◆ **Given request**: Exactly the lines between the line containing "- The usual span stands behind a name" and the line containing "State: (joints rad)", together with those two lines, are to be output.

◆ **Source data**:

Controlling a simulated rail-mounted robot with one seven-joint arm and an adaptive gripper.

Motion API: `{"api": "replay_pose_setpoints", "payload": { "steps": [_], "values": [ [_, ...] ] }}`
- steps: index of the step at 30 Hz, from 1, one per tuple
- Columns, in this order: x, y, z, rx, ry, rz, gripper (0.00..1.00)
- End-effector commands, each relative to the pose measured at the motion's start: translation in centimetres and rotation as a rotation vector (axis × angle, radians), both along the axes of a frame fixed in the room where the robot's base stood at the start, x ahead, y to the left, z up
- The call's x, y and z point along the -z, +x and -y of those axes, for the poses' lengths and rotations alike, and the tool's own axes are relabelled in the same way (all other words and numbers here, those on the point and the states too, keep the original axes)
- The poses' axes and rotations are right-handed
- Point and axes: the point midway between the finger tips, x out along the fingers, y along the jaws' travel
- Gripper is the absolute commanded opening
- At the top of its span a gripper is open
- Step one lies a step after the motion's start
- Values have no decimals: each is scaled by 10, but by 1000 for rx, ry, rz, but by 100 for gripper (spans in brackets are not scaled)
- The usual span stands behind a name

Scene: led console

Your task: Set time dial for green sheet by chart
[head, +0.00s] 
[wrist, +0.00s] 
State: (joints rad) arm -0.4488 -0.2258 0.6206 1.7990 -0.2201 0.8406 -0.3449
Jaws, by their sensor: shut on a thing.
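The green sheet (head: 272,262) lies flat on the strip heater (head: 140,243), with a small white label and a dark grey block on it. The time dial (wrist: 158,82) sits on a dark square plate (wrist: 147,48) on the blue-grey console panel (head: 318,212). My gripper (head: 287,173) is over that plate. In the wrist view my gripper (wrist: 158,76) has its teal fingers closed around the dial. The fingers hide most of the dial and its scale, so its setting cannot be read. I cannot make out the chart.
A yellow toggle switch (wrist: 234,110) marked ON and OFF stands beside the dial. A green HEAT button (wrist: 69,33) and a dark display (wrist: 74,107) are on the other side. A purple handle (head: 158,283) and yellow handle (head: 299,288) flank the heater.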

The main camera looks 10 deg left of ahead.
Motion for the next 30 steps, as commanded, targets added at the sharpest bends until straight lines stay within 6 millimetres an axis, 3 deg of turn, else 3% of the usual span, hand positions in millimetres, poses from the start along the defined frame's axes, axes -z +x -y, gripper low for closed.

◆ **Reply to the task**:
- The usual span stands behind a name

Scene: led console

Your task: Set time dial for green sheet by chart
[head, +0.00s] 
[wrist, +0.00s] 
State: (joints rad) arm -0.4488 -0.2258 0.6206 1.7990 -0.2201 0.8406 -0.3449

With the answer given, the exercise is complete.